WORK INSTRUCTIONS
Starting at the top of the entries below, set down each line exactly as written, and stop after the line containing "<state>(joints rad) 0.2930".
GIVEN ENTRIES start
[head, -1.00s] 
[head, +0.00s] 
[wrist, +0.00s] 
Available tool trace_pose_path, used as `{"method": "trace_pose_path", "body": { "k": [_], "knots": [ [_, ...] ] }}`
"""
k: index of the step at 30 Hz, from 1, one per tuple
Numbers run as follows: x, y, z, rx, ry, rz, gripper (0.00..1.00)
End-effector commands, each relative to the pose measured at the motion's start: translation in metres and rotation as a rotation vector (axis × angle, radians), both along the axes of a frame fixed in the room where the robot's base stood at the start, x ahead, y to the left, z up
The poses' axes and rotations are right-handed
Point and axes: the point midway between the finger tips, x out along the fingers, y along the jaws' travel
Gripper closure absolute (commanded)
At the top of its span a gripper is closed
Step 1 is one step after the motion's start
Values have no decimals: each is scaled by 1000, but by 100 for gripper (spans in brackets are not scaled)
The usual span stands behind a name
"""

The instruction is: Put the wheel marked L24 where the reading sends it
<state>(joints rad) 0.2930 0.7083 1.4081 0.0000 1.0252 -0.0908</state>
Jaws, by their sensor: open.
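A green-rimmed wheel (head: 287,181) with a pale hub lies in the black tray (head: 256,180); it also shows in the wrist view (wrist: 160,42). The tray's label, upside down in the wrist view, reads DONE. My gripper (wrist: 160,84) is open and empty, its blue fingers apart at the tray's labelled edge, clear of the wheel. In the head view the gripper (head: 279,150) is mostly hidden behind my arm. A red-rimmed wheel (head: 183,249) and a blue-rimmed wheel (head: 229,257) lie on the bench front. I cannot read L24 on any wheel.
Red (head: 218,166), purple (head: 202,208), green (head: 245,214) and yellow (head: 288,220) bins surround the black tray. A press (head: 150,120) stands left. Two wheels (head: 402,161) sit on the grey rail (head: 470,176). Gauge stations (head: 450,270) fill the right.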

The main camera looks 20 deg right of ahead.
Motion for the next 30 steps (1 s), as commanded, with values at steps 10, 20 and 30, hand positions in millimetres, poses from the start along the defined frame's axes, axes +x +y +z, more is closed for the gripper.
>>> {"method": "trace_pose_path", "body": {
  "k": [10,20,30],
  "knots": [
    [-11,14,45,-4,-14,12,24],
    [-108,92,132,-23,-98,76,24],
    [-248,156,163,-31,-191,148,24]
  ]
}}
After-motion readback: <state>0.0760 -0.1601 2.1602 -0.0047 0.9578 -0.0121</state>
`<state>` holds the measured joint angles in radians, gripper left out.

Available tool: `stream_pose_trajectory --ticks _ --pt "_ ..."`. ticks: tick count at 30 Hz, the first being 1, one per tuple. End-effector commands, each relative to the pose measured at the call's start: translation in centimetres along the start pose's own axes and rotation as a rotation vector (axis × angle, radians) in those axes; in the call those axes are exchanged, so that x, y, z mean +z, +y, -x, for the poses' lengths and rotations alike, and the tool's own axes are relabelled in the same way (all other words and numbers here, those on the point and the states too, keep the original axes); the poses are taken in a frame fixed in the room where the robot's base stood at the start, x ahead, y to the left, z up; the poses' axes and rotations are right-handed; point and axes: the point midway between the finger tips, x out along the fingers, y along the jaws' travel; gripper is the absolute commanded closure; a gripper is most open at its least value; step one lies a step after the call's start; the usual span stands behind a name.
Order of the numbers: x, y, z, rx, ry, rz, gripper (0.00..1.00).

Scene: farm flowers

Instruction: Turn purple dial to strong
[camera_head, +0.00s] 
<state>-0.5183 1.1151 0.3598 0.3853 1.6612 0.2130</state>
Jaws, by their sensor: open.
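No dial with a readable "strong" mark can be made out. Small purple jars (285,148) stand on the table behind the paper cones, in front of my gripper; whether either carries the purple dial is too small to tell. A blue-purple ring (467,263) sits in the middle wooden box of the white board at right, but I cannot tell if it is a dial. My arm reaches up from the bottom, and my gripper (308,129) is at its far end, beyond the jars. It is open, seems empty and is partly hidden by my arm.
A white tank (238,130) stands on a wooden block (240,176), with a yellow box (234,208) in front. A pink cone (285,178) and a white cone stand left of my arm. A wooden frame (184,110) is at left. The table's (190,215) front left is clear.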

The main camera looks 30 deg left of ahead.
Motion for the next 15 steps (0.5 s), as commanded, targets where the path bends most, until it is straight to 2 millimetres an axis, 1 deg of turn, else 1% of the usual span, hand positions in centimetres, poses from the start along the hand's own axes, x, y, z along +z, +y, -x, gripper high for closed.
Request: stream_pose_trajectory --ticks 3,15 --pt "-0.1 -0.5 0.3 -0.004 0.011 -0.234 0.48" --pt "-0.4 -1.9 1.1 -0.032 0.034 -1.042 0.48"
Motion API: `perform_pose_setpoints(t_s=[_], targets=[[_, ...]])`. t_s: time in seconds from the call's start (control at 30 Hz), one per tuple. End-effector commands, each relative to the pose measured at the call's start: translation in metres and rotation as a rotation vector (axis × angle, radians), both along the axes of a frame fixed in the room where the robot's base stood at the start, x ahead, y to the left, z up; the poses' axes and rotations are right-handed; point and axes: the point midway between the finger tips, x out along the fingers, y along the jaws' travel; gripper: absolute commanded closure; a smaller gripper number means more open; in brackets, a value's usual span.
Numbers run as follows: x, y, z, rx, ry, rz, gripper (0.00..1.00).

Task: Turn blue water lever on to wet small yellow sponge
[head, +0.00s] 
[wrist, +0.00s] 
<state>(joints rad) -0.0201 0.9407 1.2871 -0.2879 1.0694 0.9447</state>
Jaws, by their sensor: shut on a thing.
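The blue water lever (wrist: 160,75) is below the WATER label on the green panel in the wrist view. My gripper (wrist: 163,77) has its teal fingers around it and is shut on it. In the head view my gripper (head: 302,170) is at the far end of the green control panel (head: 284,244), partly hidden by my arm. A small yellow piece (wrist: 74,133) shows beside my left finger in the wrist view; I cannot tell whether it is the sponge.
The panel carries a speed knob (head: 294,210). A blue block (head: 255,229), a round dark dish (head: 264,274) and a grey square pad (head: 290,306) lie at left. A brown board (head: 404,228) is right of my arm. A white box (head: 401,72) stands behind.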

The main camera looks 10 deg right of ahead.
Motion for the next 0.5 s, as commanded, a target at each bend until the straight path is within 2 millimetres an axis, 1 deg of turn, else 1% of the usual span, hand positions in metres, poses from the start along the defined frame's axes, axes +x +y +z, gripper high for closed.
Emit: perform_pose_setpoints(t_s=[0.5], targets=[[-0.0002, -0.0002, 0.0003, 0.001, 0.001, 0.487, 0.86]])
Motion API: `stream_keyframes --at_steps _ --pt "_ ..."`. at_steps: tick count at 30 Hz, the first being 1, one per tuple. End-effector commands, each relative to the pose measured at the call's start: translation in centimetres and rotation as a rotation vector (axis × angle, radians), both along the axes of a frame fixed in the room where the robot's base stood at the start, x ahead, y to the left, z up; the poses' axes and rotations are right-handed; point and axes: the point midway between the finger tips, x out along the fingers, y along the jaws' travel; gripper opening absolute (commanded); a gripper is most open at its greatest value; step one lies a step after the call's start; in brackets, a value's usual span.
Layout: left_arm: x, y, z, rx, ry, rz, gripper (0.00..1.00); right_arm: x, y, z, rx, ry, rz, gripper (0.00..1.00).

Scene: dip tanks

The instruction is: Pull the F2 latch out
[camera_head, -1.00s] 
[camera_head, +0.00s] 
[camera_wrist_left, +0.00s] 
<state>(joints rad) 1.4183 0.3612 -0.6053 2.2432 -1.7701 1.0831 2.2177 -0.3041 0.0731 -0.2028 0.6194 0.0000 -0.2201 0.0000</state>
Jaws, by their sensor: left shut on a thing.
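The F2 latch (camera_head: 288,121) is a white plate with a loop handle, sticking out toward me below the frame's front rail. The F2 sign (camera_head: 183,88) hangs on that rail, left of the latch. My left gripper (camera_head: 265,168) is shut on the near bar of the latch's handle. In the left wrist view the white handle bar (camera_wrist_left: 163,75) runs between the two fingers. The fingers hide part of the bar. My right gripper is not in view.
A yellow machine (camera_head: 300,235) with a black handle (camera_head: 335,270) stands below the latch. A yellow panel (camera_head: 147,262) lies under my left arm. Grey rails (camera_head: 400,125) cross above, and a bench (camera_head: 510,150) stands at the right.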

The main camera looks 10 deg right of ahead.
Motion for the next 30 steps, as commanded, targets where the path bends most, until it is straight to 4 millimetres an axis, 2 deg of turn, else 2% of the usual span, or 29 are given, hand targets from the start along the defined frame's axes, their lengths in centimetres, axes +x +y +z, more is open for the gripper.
GIVEN ENTRIES end
OUTPUT OF THE EXERCISE
[head, -1.00s] 
[head, +0.00s] 
[wrist, +0.00s] 
Available tool trace_pose_path, used as `{"method": "trace_pose_path", "body": { "k": [_], "knots": [ [_, ...] ] }}`
"""
k: index of the step at 30 Hz, from 1, one per tuple
Numbers run as follows: x, y, z, rx, ry, rz, gripper (0.00..1.00)
End-effector commands, each relative to the pose measured at the motion's start: translation in metres and rotation as a rotation vector (axis × angle, radians), both along the axes of a frame fixed in the room where the robot's base stood at the start, x ahead, y to the left, z up
The poses' axes and rotations are right-handed
Point and axes: the point midway between the finger tips, x out along the fingers, y along the jaws' travel
Gripper closure absolute (commanded)
At the top of its span a gripper is closed
Step 1 is one step after the motion's start
Values have no decimals: each is scaled by 1000, but by 100 for gripper (spans in brackets are not scaled)
The usual span stands behind a name
"""

The instruction is: Put the wheel marked L24 where the reading sends it
<state>(joints rad) 0.2930 0.7083 1.4081 0.0000 1.0252 -0.0908</state>

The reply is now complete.